2 Views· 21 September 2022
Masala Dosa & Uttapam Recipe | Mumbai Street Style | Dosa batter | Coconut Chutney | Sanjyot Kee
Full written recipe for Mumbai street style masala dosa & uttapam
Prep time: 1 hour
Cooking time: 20 minutes
Serves: 4-5 people
For batter
Ingredients:
• Ukhda chawal 100 gm
• Urad dal 100 gm
• Water 1 cup (divide in two batch)
• Salt to taste
• Besan 3 tbsp
• Bareek rava (fine semolina) 200 gm
Methods:
• Wash the ukhda chawal and urad dal with water and soak them together for at least ½ an hour, you can also soak it for longer.
• After soaking, drain the excess water & transfer in a mixer grinder and grind to a fine paste, add 1/4th cup water while grinding.
• In a separate bowl, add first batch of water that is ½ cup, and mix with besan & salt to taste and whisk to ensure there are no lumps, further add semolina and mix well, the mixture will get to thicken, so now add another batch of water and mix well until there are no lumps.
• Now add the grinded rice paste in the rava mixture and mix well to make the batter, rest the batter for at least ½ an hour, your dosa batter is done, you can also make this a night prior and store this in the fridge and use it next morning for making dosas in breakfast.
For aloo masala
Ingredients:
• Oil 1 tbsp
• Chana dal 1 tbsp
• Urad dal 1 tbsp
• Mustard (rai) 1 tsp
• Curry leaves 8-10 nos.
• Green chillies 1 nos. (chopped)
• Ginger 1 tbsp (chopped)
• Hing ½ tsp
• Onions 1/4th cup (sliced)
• Turmeric powder 1 tsp
• Potatoes 4-5 nos. (boiled & mashed)
• Salt to taste
• Water 50 ml
• Fresh coriander 1 tbsp (chopped)
• Lemon juice 1 tsp
Methods:
• Set a pan on medium low heat, add oil, chana dal and urad dal, cook until the dal changes its colour. Further add mustard seeds and let them splutter.
• Add ginger, green chillies, hing and curry leaves, mix and sauté for a minute.
• Add onions and cook until the onions are translucent, further add turmeric powder, mix and sauté it for 30 seconds.
• Add the boiled potatoes, salt to taste, freshly chopped coriander leaves and lemon juice, mix with the masala, add a dash of water and cook for 1-2 minutes, mash a little while cooking, but you can also choose to keep it a little chunky.

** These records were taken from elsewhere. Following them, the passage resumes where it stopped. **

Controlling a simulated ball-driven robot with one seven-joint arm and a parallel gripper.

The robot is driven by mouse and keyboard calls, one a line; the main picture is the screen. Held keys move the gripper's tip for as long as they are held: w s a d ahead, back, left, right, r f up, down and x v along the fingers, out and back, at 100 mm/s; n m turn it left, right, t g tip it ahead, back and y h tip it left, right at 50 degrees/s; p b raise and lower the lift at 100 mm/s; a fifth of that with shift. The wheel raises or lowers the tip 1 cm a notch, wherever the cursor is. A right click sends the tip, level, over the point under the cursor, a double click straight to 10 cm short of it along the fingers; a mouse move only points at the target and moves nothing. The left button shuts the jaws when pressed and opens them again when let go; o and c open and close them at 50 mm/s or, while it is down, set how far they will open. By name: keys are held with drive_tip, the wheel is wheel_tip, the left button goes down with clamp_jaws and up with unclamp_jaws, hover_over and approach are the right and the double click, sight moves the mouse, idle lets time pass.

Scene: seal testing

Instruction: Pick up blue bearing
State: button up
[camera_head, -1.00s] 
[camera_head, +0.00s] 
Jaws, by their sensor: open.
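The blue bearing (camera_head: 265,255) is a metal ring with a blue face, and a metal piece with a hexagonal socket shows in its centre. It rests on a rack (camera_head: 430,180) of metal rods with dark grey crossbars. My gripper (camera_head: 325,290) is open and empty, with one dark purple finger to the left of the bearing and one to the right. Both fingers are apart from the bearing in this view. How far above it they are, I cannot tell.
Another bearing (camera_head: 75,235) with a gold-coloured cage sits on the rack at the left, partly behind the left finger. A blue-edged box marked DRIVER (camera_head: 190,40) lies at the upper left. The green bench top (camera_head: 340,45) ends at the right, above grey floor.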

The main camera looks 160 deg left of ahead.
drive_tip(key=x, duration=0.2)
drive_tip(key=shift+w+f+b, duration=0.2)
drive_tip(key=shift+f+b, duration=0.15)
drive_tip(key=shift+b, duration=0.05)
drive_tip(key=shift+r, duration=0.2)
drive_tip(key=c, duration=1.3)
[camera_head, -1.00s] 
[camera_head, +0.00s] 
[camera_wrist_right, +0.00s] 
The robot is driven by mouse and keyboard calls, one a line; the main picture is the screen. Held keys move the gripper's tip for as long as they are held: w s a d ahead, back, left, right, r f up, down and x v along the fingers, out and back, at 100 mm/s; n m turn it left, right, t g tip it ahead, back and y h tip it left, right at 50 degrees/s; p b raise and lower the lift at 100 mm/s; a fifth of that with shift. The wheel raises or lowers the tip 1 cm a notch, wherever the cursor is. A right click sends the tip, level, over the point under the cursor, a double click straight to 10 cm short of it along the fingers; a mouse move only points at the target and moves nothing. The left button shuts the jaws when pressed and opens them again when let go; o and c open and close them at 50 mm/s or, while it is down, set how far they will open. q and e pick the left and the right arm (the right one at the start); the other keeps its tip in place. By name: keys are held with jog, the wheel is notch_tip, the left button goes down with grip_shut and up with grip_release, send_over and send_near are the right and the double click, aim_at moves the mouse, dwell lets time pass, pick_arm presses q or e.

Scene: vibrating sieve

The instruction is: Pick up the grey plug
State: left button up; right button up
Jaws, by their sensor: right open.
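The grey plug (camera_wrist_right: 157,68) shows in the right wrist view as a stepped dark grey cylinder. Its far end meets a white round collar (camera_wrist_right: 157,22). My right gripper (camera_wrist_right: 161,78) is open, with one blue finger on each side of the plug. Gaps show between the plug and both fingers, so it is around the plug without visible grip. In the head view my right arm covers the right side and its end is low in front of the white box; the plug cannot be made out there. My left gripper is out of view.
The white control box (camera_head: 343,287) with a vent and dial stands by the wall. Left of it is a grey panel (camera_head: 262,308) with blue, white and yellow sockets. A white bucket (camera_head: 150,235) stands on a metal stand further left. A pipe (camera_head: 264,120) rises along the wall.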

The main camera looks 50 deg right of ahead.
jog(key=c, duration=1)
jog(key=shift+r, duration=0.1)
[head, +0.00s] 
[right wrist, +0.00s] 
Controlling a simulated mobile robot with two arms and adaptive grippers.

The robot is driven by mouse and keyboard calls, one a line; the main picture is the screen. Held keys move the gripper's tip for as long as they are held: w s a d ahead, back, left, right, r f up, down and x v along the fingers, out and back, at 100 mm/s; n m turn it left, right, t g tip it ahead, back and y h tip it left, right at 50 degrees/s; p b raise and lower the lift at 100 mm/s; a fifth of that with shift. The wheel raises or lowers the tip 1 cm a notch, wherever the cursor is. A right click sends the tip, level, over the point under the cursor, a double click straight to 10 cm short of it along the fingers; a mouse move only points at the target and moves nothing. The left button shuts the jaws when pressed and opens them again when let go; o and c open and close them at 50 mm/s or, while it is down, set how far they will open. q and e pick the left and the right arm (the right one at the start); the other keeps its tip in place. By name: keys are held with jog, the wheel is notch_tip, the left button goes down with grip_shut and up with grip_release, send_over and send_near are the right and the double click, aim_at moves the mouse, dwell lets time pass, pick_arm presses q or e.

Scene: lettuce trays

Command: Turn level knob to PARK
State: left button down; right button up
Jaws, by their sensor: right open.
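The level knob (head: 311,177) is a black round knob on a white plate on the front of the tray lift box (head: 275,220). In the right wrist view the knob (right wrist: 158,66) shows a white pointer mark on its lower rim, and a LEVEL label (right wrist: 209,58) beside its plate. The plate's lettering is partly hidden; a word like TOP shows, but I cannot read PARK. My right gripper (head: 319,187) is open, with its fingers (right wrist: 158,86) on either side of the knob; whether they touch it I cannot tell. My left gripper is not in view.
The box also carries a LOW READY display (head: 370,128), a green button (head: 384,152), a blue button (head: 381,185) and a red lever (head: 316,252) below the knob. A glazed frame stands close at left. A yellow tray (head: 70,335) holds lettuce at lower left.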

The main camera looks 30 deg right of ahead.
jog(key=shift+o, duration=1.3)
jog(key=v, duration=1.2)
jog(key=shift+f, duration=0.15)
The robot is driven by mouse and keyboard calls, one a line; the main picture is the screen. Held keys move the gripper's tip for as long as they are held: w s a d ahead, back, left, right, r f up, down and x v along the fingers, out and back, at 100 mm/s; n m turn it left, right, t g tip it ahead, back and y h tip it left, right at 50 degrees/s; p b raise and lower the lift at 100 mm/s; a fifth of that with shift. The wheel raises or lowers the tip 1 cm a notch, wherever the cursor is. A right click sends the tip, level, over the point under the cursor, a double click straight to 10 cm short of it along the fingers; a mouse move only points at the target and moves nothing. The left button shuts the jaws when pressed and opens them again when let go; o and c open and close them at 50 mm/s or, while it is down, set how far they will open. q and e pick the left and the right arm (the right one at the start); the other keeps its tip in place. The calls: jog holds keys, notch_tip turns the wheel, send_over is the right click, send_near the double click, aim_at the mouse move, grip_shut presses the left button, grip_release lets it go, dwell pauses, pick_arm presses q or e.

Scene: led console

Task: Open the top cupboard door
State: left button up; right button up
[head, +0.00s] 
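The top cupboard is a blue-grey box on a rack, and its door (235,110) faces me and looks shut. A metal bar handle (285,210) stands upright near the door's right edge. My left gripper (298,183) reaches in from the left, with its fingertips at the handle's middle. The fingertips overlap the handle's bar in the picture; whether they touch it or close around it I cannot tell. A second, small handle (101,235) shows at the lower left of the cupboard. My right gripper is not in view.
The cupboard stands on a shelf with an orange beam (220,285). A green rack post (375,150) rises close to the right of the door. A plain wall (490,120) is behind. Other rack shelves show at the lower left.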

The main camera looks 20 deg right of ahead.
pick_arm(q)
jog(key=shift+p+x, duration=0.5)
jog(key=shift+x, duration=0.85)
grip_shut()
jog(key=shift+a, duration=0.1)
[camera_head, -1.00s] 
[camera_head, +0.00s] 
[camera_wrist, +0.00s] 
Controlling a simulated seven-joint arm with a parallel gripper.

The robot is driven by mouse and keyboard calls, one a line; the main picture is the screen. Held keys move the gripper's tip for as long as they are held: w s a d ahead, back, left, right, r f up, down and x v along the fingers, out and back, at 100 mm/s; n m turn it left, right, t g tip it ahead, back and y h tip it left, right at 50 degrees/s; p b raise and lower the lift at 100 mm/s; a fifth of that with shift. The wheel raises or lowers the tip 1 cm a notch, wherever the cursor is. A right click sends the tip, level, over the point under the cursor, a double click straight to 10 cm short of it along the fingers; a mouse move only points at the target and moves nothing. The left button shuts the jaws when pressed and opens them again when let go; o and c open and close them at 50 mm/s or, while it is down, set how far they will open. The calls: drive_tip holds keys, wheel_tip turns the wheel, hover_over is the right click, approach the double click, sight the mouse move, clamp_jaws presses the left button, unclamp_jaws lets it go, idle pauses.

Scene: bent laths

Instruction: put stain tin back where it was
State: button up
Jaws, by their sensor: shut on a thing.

• Aloo masala is ready, keep aside to be used for making masala dosa or masala uttapam.
For chutney
Ingredients:
• Fresh coconut ½ no. (grated)
• Green chillies 2-3 nos.
• Ginger 1 inch
• Chana dal 4 tbsp
• Tamarind 1 tsp
• Small sprig of coriander
• Salt to taste
• Water as required
For tempering
• Oil 1 tsp
• Mustard 1 tsp
• Urad dal 1 tsp
• Whole red chilli 2 nos. (broken)
• Curry leaves 10-12
Methods:
• In a mixer grinder, add the coconut, green chillies, ginger, chana dal, tamarind, small sprig of coriander, salt to taste and water as required, grind to fine chutney. Add water if required to adjust the consistency of the chutney.
• Transfer the chutney in a bowl and add the tempering over it.
• For tempering, heat a pan on medium heat, add oil, mustard seeds, urad dal, whole red chillies, and curry leaves, sauté briefly for few seconds and pour the tempering over the chutney, mix well and the chutney is ready, keep them refrigerated and serve chill with hot dosa.
For making dosa & uttapam
Ingredients:
• Dosa batter as required
• Butter/Ghee as required
• Aloo mixture
• Onions (chopped)
• Tomatoes (chopped)
• Fresh coriander (chopped)
Methods:
• For making dosa, heat seasoned iron tawa or a dosa pan, just sprinkle little water to control the temperature, before making the dosa, put a spoonful of dosa batter and spread evenly to make dosa.
• Further, add ghee or butter or oil as per your preference and let the dosa cook until crisp and golden brown on medium heat.
• Further lower the flame and spread efficient amount of aloo masala, and little bit of chopped onions and fresh coriander.
• Once the dosa starts to leave the side, fold in half and serve crispy masala dosa with hot sambar and coconut chutney, you can also serve with other chutney along with it.
• For making uttapam, heat the tawa and spray water in same way, add big spoonful of dosa batter and spread evenly keeping it thick, allow the uttapam to cook for a minute on medium flame, spread the aloo masala, add chopped onion, tomatoes and coriander leaves, press gently and let it cook it cook it cook for 2-3 minutes.
• Add butter over the uttapam and flip and cook until for 3-4 minutes, masala uttapam is ready, serve hot with chilled coconut chutney.